Ways to amass rep that positively impact the site.
There are plenty of vampiric strategies that one can employ. Those that overall don't make the site a better place to be. That don't make it a more effective place to get questions answered. I'll be talking about the ways that make the site work better.
I find that there are two general strategies to getting rep quickly:
Frequently visit "high-churn" tags
These are tags that get a lot of questions. Which means they quickly get a lot of answers. But the former means that, if you visit the site 20 times a day, odds are you will find a few questions that you can answer which have not yet been answered.
Naturally, this requires some significant expertise in high-churn fields, so that you can not simply quickly answer questions, but do so effectively. You can expect to get 2-4 upvotes on these questions, so you don't need more than 4-6 of them daily before you hit the cap. And it doesn't even matter if a couple of others slip in; as long as you're within the first 4 minutes of the question hitting the site, you stand a good chance of getting some upvotes.
Well, assuming your answer is correct.
Have significant expertise in a "low-churn" tag
Maybe this tag only gets 10 questions a day. Maybe only 4 regular contributors even check the tag, let alone know how to answer them.
Being able to serve the under-served parts of SO means that you don't have to visit very often, but it also means you get a lot more accepts, rather than just upvotes. So if you combine these two strategies, the 200 rep barrier becomes less important, since accepted answer rep doesn't count against it.
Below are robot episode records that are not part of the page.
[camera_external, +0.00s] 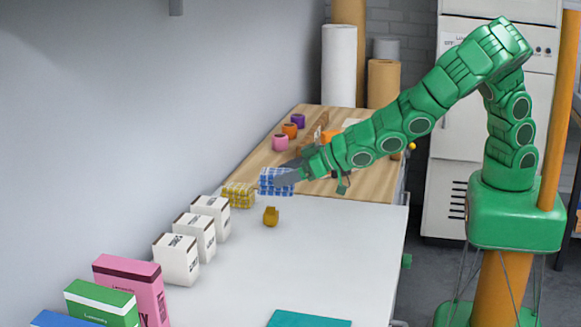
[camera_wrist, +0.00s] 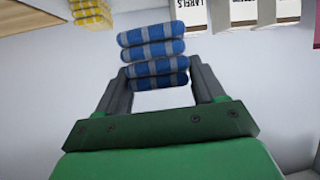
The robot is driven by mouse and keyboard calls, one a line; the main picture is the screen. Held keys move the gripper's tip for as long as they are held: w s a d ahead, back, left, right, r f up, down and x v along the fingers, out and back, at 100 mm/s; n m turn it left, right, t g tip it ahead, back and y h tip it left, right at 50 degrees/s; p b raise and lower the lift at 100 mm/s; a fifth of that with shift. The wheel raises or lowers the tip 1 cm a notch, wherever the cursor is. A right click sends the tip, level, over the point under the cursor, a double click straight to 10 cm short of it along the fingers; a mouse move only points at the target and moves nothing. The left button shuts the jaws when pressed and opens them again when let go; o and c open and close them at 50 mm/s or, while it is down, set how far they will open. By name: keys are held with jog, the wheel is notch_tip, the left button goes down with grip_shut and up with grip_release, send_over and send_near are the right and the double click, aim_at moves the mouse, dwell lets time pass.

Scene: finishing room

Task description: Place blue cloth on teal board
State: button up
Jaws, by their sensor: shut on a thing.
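The blue cloth (camera_external: 272,181) is a folded, blue-and-white striped bundle. My gripper (camera_external: 287,178) is shut on it, near the far end of the white table. In the wrist view the cloth (camera_wrist: 152,48) sits between the two fingers of my gripper (camera_wrist: 160,85) and extends beyond their tips. The teal board (camera_external: 308,320) lies flat on the white table at the bottom edge of the external view, partly cut off. It is well apart from the cloth and does not show in the wrist view.
A yellow checked cloth (camera_external: 238,195) lies left of the blue one. A small yellow-brown object (camera_external: 271,216) stands on the white table (camera_external: 330,250). White boxes (camera_external: 176,259) and a pink box (camera_external: 132,285) line the wall side. The table's middle is clear.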

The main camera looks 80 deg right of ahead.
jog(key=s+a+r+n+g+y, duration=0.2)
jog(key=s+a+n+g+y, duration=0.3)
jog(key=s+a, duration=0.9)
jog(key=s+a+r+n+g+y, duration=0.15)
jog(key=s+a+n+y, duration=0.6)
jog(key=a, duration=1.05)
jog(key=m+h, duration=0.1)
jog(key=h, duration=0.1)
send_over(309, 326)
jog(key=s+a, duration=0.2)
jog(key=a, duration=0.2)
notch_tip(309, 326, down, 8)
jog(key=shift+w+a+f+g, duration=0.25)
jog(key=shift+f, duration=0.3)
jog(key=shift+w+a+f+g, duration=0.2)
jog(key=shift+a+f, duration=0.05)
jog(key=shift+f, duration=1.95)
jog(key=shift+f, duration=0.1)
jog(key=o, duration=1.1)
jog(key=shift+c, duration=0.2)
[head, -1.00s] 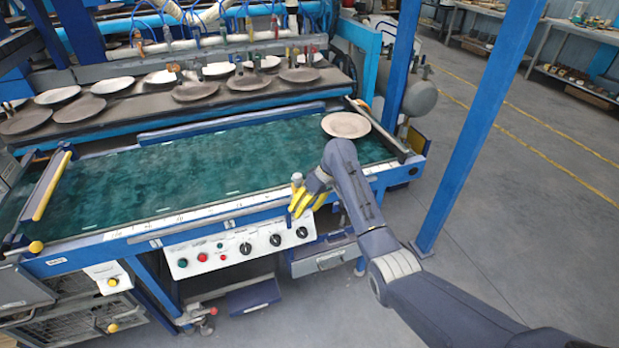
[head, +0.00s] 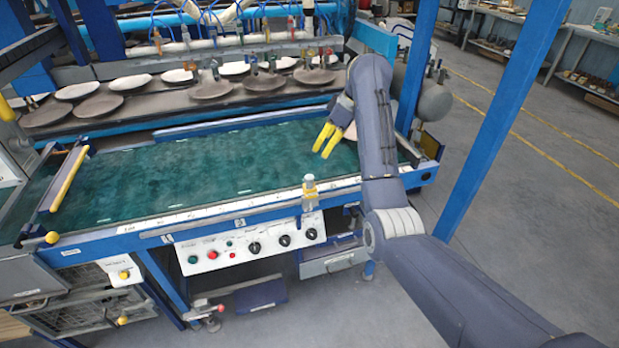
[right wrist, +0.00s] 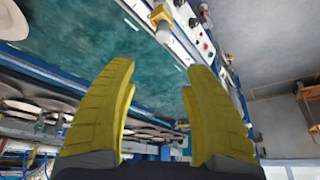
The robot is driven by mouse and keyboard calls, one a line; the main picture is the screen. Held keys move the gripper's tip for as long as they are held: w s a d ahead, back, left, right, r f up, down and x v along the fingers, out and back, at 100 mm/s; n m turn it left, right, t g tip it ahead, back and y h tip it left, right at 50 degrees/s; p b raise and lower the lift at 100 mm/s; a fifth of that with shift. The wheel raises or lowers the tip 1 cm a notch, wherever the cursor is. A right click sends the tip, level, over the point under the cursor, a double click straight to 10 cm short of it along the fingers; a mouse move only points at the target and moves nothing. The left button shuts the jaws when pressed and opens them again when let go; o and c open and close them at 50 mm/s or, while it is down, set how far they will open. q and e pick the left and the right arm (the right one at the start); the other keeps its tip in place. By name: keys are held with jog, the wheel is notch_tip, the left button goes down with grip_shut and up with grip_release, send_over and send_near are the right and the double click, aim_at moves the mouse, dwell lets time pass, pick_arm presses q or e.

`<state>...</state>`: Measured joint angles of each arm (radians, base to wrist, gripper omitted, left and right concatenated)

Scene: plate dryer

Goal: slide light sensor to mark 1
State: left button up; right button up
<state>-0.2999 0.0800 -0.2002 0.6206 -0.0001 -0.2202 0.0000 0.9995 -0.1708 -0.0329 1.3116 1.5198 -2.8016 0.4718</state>
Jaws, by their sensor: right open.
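The light sensor (head: 309,190) is a small upright piece with a pale top, standing on the front rail (head: 215,212) of the plate dryer, above the right part of the control panel. In the right wrist view the sensor (right wrist: 162,22) shows at the top, yellow with a pale end. Small labels line the rail, too small to read surely, so I cannot tell which is mark 1. My right gripper (head: 325,139) is open and empty over the green bed, behind the sensor and apart from it. Its two yellow fingers (right wrist: 160,72) are spread in the wrist view. My left gripper is not in view.
The green bed (head: 200,170) is largely clear. Several plates (head: 210,89) lie on the dark shelf behind it. A yellow-edged bar (head: 68,180) crosses the bed's left end. The control panel (head: 220,250) hangs below the rail. A blue post (head: 500,120) stands at the right.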

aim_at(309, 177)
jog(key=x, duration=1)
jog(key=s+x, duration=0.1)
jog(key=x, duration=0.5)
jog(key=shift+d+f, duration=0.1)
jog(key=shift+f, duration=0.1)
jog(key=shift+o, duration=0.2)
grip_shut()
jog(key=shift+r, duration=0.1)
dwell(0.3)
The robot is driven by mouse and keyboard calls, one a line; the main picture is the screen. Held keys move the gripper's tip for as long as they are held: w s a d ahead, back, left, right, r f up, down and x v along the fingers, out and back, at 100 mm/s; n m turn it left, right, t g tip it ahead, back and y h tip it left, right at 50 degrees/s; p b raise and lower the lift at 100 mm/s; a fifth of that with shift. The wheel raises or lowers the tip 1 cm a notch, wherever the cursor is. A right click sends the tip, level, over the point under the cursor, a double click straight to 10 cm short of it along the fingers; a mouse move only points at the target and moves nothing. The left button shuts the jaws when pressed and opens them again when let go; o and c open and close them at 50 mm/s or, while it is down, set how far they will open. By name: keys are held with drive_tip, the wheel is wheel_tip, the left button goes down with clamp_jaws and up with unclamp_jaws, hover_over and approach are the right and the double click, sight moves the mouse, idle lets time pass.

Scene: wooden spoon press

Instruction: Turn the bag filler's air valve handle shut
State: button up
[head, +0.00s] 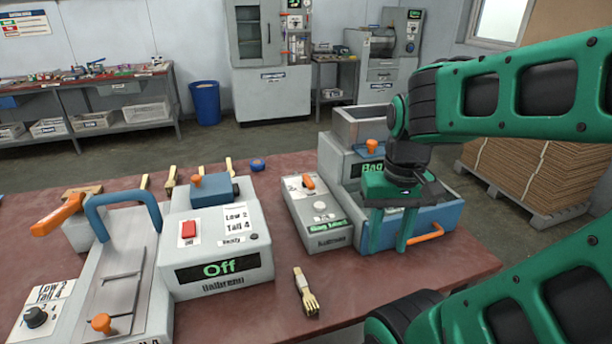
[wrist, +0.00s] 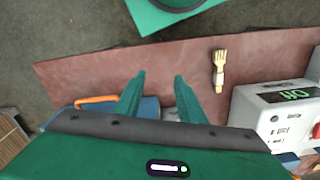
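The bag filler (head: 342,128) is the grey machine with a hopper top and a "Bag" label, partly hidden behind my arm. An orange knob (head: 371,146) is on its upper body. Its blue lower front (head: 440,215) carries an orange bar handle (head: 426,234), which also shows in the wrist view (wrist: 95,99). I cannot tell which orange part is the air valve handle. My gripper (head: 388,248) points down in front of the blue part, open and empty. In the wrist view its two green fingers (wrist: 159,77) stand apart, with the orange bar to their left.
A grey box (head: 318,215) with an orange lever stands left of the bag filler. A press (head: 110,275) and a unit reading "Off" (head: 217,268) are further left. A banded wooden fork (head: 306,292) lies near the front. Bare red tabletop (head: 270,325) lies around it.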

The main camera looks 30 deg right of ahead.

Indeed, if you happen to have a lot of various obscure knowledge, serving the under-served parts of SO can get you all the rep you need. Plus, you get to help people who might otherwise have not gotten help.
The downside here is that the low-churn tags are also more likely (by volume) to be from new posters who don't know what the accept button is, or don't even have the rep to upvote. However, those few regular contributors to those tags will likely hit you with an upvote when they see your answer.
Other Tactics
There are also other tactics that you can employ in your answer. One that I do as a matter of course that just so happens to fit in is to add useful advice while answering. You should know the general idioms around a particular knowledge base and preach them where possible.
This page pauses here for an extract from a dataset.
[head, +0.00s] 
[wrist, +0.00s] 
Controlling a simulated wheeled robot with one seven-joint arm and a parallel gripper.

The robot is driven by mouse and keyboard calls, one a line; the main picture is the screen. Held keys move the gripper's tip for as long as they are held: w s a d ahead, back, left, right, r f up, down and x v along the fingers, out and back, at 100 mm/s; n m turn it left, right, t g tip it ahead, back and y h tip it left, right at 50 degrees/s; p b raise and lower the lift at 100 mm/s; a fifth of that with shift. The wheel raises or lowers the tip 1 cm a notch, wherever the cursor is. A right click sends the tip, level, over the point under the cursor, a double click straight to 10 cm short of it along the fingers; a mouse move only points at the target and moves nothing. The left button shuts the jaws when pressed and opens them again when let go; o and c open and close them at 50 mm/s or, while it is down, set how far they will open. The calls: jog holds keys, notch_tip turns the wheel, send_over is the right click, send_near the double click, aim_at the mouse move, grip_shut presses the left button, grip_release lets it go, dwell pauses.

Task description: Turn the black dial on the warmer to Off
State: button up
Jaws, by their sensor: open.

For example, if you're answering a C++ question where someone is gratuitously using new
, add a suggestion to your answer that they use a stack variable. If they're talking about writing destructors, bring up the Rule of Three and smart pointers. Experienced C++ programmers will almost always upvote you for that, and you'll be helping someone find programming techniques that they may not have found otherwise.
Overkill is another tactic. If you can't be first, then by God be biggest. Go into massive detail. Lecture the person asking the question.
You can't overkill on most questions. But you don't have to. If you're in a high-churn tag, a good bit of overkill can earn you 100 rep easily. Overkill doesn't work so well in low-churn tags, since overkill relies on many people seeing the sheer massiveness of your answer.